• **WHAT TO WORK ON**: Copy out each line in the material below that has the word "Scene".

• **DATA**:
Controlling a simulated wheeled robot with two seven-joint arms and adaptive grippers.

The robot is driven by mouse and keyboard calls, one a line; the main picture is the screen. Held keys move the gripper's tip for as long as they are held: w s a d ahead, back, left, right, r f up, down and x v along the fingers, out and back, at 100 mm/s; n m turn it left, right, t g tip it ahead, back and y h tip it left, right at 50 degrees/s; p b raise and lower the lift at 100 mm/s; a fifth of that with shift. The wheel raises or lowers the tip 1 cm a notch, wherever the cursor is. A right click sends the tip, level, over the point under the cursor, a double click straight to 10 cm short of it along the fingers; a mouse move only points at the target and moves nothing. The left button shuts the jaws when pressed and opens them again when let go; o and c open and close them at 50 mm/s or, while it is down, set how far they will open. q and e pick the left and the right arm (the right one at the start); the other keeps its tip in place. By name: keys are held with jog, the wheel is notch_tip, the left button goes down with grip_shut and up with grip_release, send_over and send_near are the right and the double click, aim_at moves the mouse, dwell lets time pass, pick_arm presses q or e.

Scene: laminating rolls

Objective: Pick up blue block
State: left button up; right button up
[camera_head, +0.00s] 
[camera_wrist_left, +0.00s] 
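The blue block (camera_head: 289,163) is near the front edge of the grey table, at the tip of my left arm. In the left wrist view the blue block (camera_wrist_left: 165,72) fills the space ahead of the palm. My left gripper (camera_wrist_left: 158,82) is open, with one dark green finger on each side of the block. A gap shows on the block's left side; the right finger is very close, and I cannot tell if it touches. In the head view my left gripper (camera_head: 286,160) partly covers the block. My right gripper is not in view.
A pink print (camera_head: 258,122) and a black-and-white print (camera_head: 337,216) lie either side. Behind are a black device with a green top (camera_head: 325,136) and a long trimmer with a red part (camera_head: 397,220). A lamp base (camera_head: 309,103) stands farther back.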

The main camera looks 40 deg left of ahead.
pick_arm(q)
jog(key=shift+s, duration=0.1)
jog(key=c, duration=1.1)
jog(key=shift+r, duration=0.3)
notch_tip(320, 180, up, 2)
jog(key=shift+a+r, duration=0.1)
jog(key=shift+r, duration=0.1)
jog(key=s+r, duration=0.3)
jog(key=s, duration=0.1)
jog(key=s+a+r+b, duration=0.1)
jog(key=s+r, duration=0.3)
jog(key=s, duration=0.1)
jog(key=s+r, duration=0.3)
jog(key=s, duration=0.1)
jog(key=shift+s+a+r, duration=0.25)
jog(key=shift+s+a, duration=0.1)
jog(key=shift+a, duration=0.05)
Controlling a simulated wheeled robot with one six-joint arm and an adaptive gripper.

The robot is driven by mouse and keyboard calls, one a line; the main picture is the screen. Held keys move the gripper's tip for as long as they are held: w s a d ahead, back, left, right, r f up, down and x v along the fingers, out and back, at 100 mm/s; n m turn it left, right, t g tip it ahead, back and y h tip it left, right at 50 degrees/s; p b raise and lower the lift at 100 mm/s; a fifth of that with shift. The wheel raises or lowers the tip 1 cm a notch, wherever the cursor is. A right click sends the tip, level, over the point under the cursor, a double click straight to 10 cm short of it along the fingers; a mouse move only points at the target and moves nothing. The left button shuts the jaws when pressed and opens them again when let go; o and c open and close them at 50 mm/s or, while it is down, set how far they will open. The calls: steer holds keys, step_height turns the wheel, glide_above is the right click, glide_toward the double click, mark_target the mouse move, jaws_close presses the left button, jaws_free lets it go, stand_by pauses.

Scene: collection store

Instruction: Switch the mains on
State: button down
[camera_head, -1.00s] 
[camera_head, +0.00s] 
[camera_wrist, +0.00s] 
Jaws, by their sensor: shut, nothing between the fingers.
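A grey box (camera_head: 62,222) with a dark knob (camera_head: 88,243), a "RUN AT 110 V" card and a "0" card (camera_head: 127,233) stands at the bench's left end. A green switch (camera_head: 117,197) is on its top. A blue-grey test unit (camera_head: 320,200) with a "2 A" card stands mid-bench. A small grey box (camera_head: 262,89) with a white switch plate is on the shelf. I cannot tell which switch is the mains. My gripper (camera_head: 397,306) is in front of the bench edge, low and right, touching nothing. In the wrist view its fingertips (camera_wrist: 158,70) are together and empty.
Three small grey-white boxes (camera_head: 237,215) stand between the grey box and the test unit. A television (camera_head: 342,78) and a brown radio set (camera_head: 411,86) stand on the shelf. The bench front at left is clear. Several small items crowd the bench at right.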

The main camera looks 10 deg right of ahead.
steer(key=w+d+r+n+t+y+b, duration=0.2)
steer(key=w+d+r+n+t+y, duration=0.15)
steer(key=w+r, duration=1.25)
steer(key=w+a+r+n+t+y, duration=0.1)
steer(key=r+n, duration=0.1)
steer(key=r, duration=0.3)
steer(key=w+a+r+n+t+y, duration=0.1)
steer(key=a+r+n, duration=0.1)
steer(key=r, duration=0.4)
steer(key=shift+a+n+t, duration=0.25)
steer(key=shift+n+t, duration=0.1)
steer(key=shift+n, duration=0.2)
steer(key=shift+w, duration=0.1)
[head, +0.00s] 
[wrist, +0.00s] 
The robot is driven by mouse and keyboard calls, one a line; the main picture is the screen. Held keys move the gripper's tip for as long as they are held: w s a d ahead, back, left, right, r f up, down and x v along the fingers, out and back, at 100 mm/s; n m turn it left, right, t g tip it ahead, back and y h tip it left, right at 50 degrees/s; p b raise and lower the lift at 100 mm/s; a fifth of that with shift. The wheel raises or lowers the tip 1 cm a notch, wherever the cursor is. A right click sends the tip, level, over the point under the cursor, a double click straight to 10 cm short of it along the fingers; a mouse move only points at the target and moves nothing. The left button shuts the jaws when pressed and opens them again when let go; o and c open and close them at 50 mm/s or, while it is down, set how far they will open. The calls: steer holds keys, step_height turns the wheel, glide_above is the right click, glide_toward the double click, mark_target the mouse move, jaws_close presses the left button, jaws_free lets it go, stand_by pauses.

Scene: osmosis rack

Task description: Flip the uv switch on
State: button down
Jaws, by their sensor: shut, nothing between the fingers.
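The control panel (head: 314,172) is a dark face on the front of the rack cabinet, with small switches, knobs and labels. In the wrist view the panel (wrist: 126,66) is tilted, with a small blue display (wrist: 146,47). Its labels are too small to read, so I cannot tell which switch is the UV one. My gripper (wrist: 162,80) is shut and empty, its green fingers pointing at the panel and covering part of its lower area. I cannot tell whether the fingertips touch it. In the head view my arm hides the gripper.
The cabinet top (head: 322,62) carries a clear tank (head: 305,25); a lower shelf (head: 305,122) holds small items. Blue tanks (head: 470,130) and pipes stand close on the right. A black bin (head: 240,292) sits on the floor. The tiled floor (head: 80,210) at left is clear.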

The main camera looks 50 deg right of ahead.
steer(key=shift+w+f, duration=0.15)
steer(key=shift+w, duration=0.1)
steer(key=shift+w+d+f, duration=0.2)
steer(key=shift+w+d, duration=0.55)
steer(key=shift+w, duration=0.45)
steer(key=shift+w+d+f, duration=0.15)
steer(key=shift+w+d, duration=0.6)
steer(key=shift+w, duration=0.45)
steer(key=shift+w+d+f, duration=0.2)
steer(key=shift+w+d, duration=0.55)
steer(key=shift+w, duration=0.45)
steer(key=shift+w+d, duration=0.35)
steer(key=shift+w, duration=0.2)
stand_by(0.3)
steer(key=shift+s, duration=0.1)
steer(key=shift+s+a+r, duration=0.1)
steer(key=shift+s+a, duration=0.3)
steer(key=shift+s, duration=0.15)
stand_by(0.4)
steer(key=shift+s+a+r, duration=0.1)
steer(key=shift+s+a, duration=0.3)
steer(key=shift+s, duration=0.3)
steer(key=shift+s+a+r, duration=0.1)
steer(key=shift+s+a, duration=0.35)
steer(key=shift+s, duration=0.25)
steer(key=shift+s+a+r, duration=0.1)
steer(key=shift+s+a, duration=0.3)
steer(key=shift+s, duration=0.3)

--

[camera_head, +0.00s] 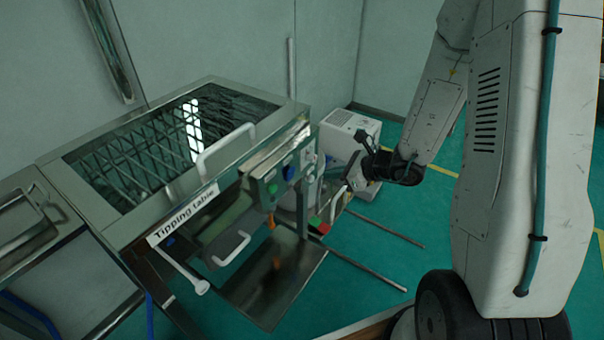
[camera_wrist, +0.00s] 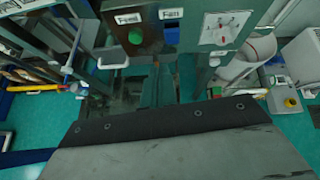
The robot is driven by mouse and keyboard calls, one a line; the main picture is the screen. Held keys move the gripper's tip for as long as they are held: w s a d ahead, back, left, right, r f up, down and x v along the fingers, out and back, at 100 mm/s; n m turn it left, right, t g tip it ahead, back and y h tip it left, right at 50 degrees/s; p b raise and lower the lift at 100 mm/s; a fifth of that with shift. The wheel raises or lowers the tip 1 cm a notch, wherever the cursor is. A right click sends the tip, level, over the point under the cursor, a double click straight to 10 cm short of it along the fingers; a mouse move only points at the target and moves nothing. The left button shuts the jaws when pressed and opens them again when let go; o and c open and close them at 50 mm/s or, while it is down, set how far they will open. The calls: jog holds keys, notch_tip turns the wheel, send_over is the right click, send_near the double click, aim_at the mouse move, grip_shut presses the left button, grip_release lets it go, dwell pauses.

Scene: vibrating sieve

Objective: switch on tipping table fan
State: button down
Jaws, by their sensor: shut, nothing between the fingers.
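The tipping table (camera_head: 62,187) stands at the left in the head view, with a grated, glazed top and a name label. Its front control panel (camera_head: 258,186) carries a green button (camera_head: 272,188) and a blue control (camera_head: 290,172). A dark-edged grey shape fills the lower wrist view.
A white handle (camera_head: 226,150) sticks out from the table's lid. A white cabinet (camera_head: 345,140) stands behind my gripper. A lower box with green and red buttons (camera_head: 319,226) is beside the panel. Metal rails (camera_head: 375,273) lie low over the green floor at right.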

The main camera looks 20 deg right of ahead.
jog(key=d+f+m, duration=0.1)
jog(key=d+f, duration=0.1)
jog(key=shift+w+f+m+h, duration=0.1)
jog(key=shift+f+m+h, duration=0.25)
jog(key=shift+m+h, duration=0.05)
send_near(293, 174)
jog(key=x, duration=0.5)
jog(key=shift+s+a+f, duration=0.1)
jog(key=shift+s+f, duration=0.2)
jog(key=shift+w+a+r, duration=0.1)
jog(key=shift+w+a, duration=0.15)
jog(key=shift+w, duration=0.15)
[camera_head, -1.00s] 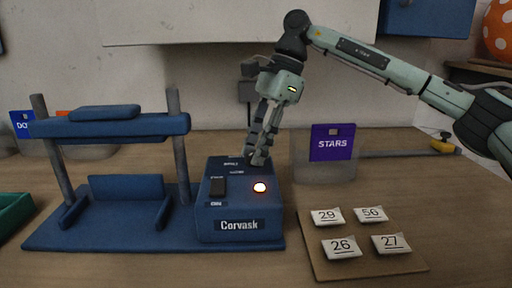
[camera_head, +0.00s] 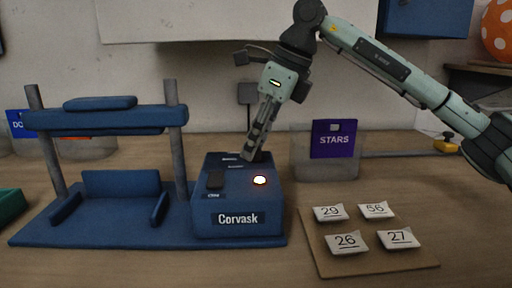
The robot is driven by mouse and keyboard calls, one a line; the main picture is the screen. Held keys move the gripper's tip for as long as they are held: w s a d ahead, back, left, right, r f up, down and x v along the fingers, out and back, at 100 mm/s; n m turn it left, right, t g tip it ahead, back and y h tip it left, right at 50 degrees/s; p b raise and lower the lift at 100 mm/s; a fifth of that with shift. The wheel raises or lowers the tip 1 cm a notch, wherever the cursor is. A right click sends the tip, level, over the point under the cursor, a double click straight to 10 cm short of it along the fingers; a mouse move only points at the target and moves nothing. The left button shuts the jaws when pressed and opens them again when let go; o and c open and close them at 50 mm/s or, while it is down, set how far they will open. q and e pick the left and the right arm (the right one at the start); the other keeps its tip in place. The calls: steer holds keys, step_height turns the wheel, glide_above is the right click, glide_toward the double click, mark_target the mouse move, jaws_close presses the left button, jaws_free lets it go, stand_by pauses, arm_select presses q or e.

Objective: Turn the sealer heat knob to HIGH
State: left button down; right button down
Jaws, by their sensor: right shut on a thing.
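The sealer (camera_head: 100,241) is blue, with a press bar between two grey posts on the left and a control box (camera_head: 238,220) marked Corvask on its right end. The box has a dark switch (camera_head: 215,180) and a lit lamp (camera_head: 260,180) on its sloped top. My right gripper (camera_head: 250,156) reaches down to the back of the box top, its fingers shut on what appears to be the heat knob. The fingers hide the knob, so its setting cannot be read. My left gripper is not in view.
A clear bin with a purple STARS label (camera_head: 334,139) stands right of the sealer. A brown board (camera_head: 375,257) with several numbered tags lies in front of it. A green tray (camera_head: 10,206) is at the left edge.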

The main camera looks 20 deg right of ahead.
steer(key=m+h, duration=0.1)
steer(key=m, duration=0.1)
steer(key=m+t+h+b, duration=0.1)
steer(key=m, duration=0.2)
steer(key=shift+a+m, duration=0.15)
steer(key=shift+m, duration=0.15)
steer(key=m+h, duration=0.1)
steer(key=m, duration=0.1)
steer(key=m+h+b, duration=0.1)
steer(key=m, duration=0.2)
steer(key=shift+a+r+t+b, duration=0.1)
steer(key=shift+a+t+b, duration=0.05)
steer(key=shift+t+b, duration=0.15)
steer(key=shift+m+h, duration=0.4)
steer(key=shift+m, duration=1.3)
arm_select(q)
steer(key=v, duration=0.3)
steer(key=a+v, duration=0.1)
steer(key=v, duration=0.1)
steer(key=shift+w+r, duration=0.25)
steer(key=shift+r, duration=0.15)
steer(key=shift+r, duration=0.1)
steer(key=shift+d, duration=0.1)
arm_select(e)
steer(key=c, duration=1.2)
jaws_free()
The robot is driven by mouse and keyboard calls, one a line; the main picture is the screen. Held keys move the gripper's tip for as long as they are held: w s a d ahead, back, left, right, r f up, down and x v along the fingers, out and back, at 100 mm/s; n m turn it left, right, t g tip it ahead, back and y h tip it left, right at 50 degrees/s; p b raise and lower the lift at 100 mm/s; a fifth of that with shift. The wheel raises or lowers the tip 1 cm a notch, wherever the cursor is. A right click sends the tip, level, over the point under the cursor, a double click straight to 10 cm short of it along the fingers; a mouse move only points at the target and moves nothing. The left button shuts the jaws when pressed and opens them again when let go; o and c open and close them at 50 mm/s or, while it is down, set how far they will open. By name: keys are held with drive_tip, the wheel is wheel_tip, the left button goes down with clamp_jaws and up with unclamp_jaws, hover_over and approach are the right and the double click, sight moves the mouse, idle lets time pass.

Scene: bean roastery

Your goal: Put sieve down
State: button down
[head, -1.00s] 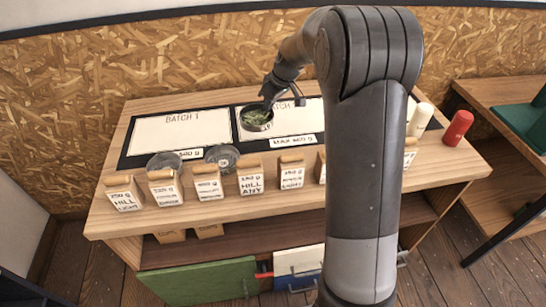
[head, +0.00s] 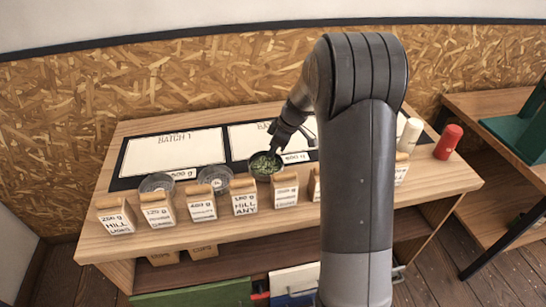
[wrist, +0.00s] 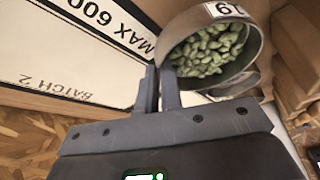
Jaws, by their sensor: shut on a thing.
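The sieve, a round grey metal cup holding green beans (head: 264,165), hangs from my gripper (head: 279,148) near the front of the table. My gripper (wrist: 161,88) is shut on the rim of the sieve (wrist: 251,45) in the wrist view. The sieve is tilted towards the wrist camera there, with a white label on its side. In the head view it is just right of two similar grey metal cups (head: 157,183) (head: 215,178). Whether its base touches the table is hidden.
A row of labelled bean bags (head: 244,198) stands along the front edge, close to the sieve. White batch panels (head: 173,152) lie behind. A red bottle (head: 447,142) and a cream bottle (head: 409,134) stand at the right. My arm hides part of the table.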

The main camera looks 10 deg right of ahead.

• **RESULT**:
Scene: laminating rolls
Scene: collection store
Scene: osmosis rack
Scene: vibrating sieve
Scene: bean roastery

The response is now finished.